The audience is astonishingly friendly and tolerant of even the slightest dab, but is limited in its willingness to look either deeply or at length. –Rex Brandt

The wonderful becomes familiar and the familiar wonderful. –Edward R. Tufte

The whole art of teaching is only the art of awakening the natural curiosity of young minds for the purpose of satisfying it afterwards. –Anatule France

It is a profoundly erroneous truism, repeated by all copy books and by all eminent people when they are making speeches, that we should cultivate the habit of thinking about what we are doing. The precise opposite is the case. Civilization advances by increasing the number of important operations we can perform without thinking. –Alfred North Whitehead

Time and rest are needed for absorption. Psychologists confirm that it is really in the summer that our muscles learn to skate and in the winter, how to swim. –Jacques Barzun

Nailing Whispers to the Wall

Tuesday, November 6th, 2007

I used to swear by this  quote when I was writing poetry:

“To base thought only on speech is to try nailing whispers to the wall.

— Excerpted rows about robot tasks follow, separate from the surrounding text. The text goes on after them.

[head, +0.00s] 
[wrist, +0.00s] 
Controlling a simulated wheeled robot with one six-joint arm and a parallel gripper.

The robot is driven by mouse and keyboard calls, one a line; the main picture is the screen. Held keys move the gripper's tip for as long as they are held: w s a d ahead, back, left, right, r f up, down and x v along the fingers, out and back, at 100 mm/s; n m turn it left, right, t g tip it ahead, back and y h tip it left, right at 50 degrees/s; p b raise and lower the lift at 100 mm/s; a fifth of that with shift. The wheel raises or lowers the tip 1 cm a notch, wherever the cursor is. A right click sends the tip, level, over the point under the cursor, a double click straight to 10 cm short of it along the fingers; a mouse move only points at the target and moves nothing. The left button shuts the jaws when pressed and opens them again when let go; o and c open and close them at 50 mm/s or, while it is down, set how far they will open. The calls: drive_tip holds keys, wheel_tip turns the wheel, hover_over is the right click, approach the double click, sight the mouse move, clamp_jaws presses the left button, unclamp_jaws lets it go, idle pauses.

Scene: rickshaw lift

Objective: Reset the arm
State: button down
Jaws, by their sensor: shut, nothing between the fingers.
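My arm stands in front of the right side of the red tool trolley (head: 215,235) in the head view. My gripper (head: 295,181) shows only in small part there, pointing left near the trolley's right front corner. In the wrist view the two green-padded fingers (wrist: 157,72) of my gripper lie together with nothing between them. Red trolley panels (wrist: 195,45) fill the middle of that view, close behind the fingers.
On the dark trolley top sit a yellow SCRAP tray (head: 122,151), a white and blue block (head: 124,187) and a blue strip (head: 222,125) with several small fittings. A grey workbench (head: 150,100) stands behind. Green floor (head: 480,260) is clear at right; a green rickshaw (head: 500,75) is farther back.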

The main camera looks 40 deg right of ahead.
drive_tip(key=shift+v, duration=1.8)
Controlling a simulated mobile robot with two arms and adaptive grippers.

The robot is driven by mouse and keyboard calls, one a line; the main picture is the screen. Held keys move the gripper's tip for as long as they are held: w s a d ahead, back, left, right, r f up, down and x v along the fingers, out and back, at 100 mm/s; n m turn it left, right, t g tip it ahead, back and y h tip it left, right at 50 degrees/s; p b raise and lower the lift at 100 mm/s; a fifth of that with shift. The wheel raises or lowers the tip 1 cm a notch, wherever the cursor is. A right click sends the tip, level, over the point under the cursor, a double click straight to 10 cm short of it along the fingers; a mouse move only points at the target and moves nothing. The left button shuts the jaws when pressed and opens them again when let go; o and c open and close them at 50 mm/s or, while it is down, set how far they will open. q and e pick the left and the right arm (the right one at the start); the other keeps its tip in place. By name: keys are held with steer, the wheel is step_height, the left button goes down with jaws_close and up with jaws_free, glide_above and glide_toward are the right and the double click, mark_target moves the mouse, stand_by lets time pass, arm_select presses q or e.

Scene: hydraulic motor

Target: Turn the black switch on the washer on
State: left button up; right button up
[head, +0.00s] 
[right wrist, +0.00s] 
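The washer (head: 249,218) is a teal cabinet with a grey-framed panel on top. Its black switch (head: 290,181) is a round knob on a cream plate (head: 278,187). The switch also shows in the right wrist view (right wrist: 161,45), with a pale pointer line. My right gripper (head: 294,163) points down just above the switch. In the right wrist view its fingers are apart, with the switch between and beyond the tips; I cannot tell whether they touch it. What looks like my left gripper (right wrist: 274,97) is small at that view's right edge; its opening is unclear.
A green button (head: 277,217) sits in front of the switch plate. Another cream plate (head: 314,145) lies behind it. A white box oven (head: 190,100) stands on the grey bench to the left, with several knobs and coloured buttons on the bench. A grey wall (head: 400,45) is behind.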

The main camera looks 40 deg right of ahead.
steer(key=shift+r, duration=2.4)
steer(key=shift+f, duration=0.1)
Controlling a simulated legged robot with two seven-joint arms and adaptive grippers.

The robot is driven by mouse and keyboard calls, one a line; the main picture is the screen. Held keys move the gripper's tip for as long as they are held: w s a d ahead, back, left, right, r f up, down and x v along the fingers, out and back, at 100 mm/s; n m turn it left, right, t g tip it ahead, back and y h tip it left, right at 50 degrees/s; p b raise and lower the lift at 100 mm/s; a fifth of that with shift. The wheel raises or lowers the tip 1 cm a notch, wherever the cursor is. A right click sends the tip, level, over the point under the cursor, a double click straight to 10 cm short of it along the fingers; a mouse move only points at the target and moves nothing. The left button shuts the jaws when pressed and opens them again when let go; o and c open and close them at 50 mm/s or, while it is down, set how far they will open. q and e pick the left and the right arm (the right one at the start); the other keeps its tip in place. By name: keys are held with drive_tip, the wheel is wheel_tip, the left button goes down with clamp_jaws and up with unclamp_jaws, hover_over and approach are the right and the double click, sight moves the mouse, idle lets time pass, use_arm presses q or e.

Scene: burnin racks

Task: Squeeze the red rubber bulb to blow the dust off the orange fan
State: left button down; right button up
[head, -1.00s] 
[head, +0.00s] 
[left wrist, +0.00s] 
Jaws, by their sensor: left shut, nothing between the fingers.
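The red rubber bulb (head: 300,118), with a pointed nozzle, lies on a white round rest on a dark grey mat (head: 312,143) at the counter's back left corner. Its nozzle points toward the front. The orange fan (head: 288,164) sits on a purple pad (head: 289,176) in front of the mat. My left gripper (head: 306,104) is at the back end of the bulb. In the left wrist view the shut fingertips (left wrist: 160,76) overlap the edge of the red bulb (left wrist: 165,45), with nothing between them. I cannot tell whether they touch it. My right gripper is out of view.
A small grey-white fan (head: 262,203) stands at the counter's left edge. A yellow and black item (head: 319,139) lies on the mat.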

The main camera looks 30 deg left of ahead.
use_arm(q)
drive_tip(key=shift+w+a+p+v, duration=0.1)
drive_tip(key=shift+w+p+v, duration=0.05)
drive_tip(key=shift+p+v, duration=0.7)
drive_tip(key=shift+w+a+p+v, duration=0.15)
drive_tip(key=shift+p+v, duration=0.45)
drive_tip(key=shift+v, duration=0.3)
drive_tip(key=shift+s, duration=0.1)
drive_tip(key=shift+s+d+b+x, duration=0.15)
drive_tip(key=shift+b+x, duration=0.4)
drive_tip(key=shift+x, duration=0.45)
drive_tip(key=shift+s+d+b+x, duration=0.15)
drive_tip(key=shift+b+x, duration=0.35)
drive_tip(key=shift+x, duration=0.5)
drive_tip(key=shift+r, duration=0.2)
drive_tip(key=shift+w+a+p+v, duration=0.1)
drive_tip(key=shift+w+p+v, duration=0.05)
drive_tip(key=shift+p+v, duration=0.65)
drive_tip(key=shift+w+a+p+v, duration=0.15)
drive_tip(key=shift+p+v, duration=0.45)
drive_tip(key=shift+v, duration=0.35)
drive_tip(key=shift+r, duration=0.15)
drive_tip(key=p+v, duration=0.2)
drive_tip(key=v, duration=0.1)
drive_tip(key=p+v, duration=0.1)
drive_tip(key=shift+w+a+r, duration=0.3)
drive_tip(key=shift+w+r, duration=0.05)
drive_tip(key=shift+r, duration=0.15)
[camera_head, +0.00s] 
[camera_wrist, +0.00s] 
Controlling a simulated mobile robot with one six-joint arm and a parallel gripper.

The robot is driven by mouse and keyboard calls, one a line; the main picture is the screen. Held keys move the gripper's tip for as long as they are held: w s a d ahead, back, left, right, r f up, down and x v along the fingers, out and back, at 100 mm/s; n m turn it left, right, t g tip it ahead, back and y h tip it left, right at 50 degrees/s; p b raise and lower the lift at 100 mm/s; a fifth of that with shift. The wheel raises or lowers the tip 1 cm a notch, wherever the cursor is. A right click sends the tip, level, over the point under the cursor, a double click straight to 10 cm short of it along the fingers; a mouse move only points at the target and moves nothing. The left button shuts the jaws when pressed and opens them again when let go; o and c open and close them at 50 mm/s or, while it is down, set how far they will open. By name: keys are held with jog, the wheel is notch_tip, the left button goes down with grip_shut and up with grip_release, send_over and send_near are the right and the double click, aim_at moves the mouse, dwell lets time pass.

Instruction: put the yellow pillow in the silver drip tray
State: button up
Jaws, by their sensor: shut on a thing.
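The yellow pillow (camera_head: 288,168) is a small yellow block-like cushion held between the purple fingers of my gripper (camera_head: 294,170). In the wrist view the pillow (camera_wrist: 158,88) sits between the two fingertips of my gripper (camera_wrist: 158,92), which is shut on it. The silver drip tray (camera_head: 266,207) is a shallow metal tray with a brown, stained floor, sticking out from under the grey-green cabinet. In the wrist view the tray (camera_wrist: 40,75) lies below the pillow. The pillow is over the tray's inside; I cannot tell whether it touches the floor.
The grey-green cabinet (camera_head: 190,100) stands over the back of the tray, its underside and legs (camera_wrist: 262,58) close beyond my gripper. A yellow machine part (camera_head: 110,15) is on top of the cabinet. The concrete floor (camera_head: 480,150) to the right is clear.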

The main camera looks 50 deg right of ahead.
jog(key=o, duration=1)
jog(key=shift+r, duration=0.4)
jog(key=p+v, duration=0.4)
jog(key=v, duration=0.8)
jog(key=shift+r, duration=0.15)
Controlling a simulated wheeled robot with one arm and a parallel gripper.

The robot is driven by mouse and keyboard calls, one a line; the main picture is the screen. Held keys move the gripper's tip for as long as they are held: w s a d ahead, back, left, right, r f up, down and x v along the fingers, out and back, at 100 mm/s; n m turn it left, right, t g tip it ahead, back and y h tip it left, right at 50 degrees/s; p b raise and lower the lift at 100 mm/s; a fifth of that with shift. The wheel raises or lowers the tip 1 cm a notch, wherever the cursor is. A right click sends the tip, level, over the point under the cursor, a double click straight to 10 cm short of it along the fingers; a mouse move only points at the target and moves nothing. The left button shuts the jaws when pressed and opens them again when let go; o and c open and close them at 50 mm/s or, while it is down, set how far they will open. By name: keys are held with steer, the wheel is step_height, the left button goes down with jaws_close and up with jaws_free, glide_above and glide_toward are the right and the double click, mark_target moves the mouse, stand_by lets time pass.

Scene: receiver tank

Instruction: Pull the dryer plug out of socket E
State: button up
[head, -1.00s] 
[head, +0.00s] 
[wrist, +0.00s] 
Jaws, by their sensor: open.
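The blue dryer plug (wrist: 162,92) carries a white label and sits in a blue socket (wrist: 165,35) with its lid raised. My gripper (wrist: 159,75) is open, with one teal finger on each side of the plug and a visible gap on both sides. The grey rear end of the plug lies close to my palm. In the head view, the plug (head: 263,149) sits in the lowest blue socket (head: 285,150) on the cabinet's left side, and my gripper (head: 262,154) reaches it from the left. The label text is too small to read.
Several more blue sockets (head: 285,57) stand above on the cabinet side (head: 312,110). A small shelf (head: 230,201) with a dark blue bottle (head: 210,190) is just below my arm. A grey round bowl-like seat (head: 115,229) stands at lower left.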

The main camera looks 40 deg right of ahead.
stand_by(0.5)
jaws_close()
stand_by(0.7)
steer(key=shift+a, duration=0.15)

Writing freezes thought and offers it up for inspection.”  –Jack Rosenthal

Now that I find expression in Improv, I wonder: do I still agree with this?  Maybe not, or maybe I do, and Improv is, to some degree, the art of trying to nail whispers to the wall.  I certainly don’t think Improv freezes thought.  In fact, I’m not sure I even like the idea that thought can be frozen anymore, because even the written word is changed by the environment in which it’s read.